## WORK INSTRUCTIONS
Would you quote every entry exactly, dropping only the pictures?

## INPUT ROWS
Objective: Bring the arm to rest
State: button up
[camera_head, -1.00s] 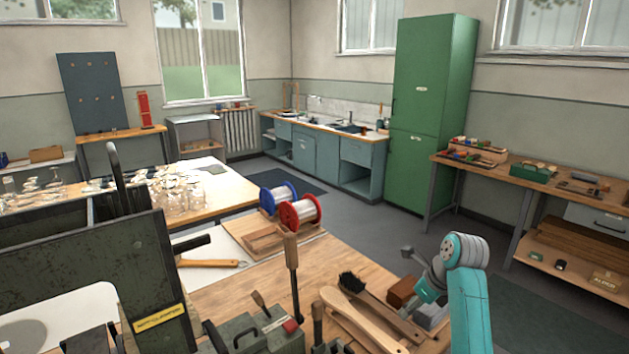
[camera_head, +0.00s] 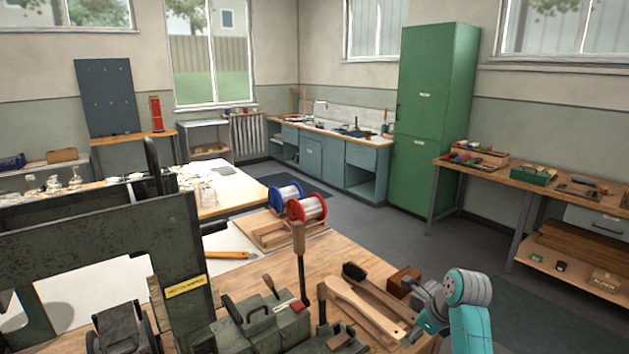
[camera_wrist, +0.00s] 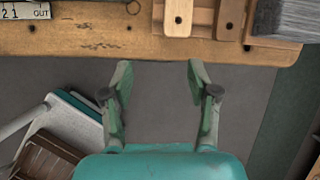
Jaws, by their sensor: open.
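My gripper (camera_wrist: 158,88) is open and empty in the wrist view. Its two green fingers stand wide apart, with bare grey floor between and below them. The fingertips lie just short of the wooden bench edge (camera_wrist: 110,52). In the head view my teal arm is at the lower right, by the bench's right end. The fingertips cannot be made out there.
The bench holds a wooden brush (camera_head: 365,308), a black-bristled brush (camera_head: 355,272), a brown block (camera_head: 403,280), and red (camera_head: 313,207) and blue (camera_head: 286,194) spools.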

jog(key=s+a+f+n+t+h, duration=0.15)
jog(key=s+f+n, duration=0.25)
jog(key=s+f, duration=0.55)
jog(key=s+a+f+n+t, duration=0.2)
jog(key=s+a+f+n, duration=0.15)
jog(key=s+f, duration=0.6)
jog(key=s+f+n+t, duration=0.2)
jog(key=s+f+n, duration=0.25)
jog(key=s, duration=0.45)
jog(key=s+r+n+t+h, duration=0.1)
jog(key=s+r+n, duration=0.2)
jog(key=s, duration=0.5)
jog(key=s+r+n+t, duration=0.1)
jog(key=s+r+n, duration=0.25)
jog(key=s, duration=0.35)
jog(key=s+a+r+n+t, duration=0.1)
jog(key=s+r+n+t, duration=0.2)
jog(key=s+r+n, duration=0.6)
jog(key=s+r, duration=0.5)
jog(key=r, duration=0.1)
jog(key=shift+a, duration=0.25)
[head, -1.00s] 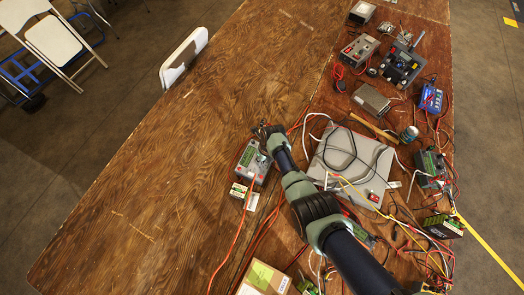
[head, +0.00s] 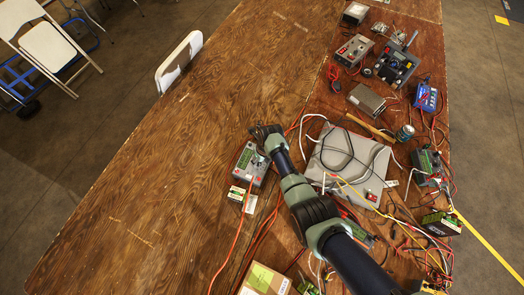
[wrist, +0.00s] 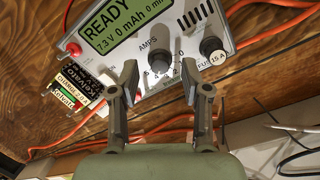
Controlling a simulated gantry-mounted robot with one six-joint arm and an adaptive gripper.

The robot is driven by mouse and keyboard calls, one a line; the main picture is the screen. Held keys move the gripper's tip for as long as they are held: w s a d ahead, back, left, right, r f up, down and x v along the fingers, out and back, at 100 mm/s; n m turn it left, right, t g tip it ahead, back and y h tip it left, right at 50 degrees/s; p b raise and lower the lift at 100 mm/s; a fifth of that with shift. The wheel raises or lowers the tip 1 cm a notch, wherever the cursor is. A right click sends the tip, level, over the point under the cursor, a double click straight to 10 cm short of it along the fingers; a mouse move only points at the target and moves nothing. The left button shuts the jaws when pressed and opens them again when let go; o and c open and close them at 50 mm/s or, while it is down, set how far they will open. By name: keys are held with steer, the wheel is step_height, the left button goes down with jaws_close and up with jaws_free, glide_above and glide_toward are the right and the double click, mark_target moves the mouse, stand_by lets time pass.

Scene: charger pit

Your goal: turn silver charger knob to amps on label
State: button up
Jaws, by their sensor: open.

## EXERCISE SOLUTION
Objective: Bring the arm to rest
State: button up
[camera_head, -1.00s] 
[camera_head, +0.00s] 
[camera_wrist, +0.00s] 
Jaws, by their sensor: open.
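My gripper (camera_wrist: 158,88) is open and empty in the wrist view. Its two green fingers stand wide apart, with bare grey floor between and below them. The fingertips lie just short of the wooden bench edge (camera_wrist: 110,52). In the head view my teal arm is at the lower right, by the bench's right end. The fingertips cannot be made out there.
The bench holds a wooden brush (camera_head: 365,308), a black-bristled brush (camera_head: 355,272), a brown block (camera_head: 403,280), and red (camera_head: 313,207) and blue (camera_head: 286,194) spools.

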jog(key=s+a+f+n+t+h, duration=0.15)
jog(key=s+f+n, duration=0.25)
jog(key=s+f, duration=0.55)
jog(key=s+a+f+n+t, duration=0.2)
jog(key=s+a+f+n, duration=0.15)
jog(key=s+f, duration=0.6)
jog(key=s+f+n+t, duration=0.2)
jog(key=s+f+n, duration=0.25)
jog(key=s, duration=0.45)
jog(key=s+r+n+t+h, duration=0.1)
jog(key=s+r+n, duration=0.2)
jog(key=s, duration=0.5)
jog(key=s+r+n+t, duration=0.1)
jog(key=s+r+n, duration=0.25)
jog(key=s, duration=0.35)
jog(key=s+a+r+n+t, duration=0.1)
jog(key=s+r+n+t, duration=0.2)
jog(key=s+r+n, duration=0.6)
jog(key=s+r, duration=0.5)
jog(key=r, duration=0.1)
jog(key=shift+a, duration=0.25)
[head, -1.00s] 
[head, +0.00s] 
[wrist, +0.00s] 
Controlling a simulated gantry-mounted robot with one six-joint arm and an adaptive gripper.

The robot is driven by mouse and keyboard calls, one a line; the main picture is the screen. Held keys move the gripper's tip for as long as they are held: w s a d ahead, back, left, right, r f up, down and x v along the fingers, out and back, at 100 mm/s; n m turn it left, right, t g tip it ahead, back and y h tip it left, right at 50 degrees/s; p b raise and lower the lift at 100 mm/s; a fifth of that with shift. The wheel raises or lowers the tip 1 cm a notch, wherever the cursor is. A right click sends the tip, level, over the point under the cursor, a double click straight to 10 cm short of it along the fingers; a mouse move only points at the target and moves nothing. The left button shuts the jaws when pressed and opens them again when let go; o and c open and close them at 50 mm/s or, while it is down, set how far they will open. By name: keys are held with steer, the wheel is step_height, the left button goes down with jaws_close and up with jaws_free, glide_above and glide_toward are the right and the double click, mark_target moves the mouse, stand_by lets time pass.

Scene: charger pit

Your goal: turn silver charger knob to amps on label
State: button up
Jaws, by their sensor: open.

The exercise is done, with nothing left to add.